**Problem details**
Repeat the data word for word. Do not include the pictures.

**Data excerpt**
____
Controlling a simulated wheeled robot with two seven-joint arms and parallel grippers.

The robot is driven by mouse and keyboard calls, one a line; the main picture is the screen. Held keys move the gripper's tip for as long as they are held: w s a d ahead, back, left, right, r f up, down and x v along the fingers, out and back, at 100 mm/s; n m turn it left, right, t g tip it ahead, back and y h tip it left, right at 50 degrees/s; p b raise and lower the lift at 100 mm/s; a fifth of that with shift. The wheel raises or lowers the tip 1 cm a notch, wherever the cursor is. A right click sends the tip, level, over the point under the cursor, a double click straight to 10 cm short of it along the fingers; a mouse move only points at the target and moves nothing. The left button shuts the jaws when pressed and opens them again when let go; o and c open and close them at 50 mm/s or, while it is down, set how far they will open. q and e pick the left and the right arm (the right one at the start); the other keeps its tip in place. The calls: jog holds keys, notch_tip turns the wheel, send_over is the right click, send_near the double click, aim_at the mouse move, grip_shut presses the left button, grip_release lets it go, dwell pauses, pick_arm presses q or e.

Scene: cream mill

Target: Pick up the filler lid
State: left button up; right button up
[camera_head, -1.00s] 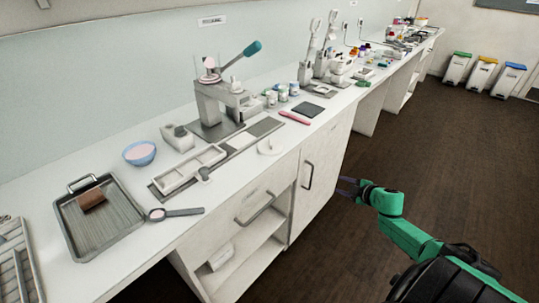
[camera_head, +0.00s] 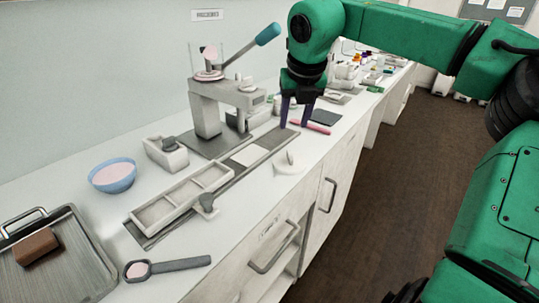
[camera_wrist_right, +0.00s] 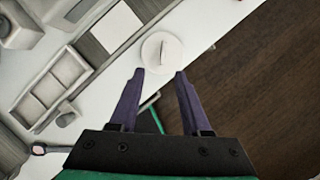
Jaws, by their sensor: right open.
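The filler lid looks like a white round disc with a raised upright fin (camera_head: 289,162), lying on the bench near its front edge, right of the grey rail. It also shows in the right wrist view (camera_wrist_right: 162,50), just beyond the fingertips. My right gripper (camera_head: 294,122) points down above the bench, its two purple fingers apart and empty. In the right wrist view my gripper (camera_wrist_right: 160,73) has its open gap lined up with the lid, not around it. My left gripper is not in view.
A grey lever press (camera_head: 207,110) stands behind the lid. A sectioned white tray (camera_head: 180,197) sits on the rail to the left. A blue bowl (camera_head: 113,178), a scoop (camera_head: 168,266) and a metal tray (camera_head: 75,262) lie further left. The dark floor is clear at right.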

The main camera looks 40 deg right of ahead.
____
**Task answer**
Controlling a simulated wheeled robot with two seven-joint arms and parallel grippers.

The robot is driven by mouse and keyboard calls, one a line; the main picture is the screen. Held keys move the gripper's tip for as long as they are held: w s a d ahead, back, left, right, r f up, down and x v along the fingers, out and back, at 100 mm/s; n m turn it left, right, t g tip it ahead, back and y h tip it left, right at 50 degrees/s; p b raise and lower the lift at 100 mm/s; a fifth of that with shift. The wheel raises or lowers the tip 1 cm a notch, wherever the cursor is. A right click sends the tip, level, over the point under the cursor, a double click straight to 10 cm short of it along the fingers; a mouse move only points at the target and moves nothing. The left button shuts the jaws when pressed and opens them again when let go; o and c open and close them at 50 mm/s or, while it is down, set how far they will open. q and e pick the left and the right arm (the right one at the start); the other keeps its tip in place. The calls: jog holds keys, notch_tip turns the wheel, send_over is the right click, send_near the double click, aim_at the mouse move, grip_shut presses the left button, grip_release lets it go, dwell pauses, pick_arm presses q or e.

Scene: cream mill

Target: Pick up the filler lid
State: left button up; right button up
[camera_head, -1.00s] 
[camera_head, +0.00s] 
[camera_wrist_right, +0.00s] 
Jaws, by their sensor: right open.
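The filler lid looks like a white round disc with a raised upright fin (camera_head: 289,162), lying on the bench near its front edge, right of the grey rail. It also shows in the right wrist view (camera_wrist_right: 162,50), just beyond the fingertips. My right gripper (camera_head: 294,122) points down above the bench, its two purple fingers apart and empty. In the right wrist view my gripper (camera_wrist_right: 160,73) has its open gap lined up with the lid, not around it. My left gripper is not in view.
A grey lever press (camera_head: 207,110) stands behind the lid. A sectioned white tray (camera_head: 180,197) sits on the rail to the left. A blue bowl (camera_head: 113,178), a scoop (camera_head: 168,266) and a metal tray (camera_head: 75,262) lie further left. The dark floor is clear at right.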

The main camera looks 40 deg right of ahead.

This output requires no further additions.